The newspaper Post-Intelligencer contacted Rackstraw, who is currently living in San Diego, last November. They reported that he didn’t confirm or deny anything, just telling the reporter to “verify Colbert’s facts.” While he didn’t give them much information, Rick Sherwood did.
Rick Sherwood is a former member of the Army Security Agency who decoded signals during the Vietnam War. And he cracked the codes in those letters. Rackstraw actually served under Sherwood in two classified units during the war, and Sherwood was familiar with his writing style. He was able to decipher some of his earlier messages.
When Sherwood saw the typewritten letters, he immediately saw how the “odd letter and number combinations” were the same types of coded messages that Rackstraw would send. Sherwood spent weeks working on cracking the code, which referred to three specialized army units where only one soldier served in all three.
Yup, you guessed it: Rackstraw. “He was the only man in the whole American Army with those three units,” Colbert told Seattle Post Intelligencer. “And we know it’s (Robert) Rackstraw.” Although the case was officially closed and deemed unsolved, as far as Colbert was concerned, the case was now solved. He and his team’s work made some headlines too.

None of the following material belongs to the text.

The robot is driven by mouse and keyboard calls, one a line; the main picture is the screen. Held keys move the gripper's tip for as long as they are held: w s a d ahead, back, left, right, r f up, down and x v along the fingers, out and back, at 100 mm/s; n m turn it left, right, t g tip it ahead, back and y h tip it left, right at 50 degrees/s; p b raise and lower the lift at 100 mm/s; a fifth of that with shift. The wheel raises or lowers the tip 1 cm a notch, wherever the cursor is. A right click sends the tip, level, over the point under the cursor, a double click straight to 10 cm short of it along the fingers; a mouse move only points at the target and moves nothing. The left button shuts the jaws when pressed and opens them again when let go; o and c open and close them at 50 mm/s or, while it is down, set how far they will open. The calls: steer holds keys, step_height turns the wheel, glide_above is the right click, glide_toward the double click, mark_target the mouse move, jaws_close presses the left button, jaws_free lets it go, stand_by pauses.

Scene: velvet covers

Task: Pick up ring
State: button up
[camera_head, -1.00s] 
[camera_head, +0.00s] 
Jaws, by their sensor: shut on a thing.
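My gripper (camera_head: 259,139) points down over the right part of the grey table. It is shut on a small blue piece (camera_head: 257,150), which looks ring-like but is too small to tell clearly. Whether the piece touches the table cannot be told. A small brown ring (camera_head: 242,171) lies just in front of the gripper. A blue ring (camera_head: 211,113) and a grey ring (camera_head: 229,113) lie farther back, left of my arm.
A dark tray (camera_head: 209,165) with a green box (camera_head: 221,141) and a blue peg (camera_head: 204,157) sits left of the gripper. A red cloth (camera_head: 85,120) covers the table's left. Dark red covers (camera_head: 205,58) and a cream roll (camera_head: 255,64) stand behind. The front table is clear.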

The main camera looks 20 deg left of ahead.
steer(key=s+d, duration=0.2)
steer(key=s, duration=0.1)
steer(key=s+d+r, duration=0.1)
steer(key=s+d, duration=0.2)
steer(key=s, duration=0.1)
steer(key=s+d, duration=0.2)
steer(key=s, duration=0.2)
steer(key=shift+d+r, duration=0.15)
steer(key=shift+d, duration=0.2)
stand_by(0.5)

But the last letter they looked at was “the icing on the cake,” as Colbert put it…
“I read it two or three times and said, ‘This is Rackstraw, this is what he does,’” Sherwood stated to The New York Daily News. “I noticed he kept on repeating words in his sentences and thought he had a code in there somewhere. He was taunting like he normally does and I thought his name was going to be in it and sure enough the numbers added up perfectly.”
That letter, however, didn’t have any fingerprints or watermarks, so the FBI was never able to confirm a genuine connection to the previous letters. So while it’s limited in its value as evidence, Colbert and Sherwood say it’s the proof they needed – which is a coded confession and the hijacker’s real identity.
Sherwood used codes that only Rackstraw would have known, and he was able to analyze two sentences. The first sentence, “I want out of the system and saw a way through good ole Unk,” was decoded to, “I want out of the system and saw a way by skyjacking a jet plane.” The second sentence, “And please tell the lackey cops D.B. Cooper is not my real name,” was decoded to “I am 1st Lt. Robert Rackstraw, D.B. Cooper, is not my real name.”
During the course of the 45-year investigation, the FBI considered more than a thousand “serious suspects,” but everything ended up as circumstantial evidence, and no one was ever implicated. We don’t know if the FBI will reopen the case based on Sherwood’s analysis. When the FBI announced the end of their investigation, they said they would only commit to reviewing new evidence relating to the four parachutes and the money that disappeared. But according to Colbert, the case is closed. “We now have him saying, ‘I am Cooper,’” he told Seattle PI. “Rackstraw is a narcissistic sociopath who never thought he would be caught. He was trying to prove that he was smarter than anyone else. But he couldn’t fight 1500 years of brainpower on our team. We beat him. I didn’t expect it, but it’s the icing.”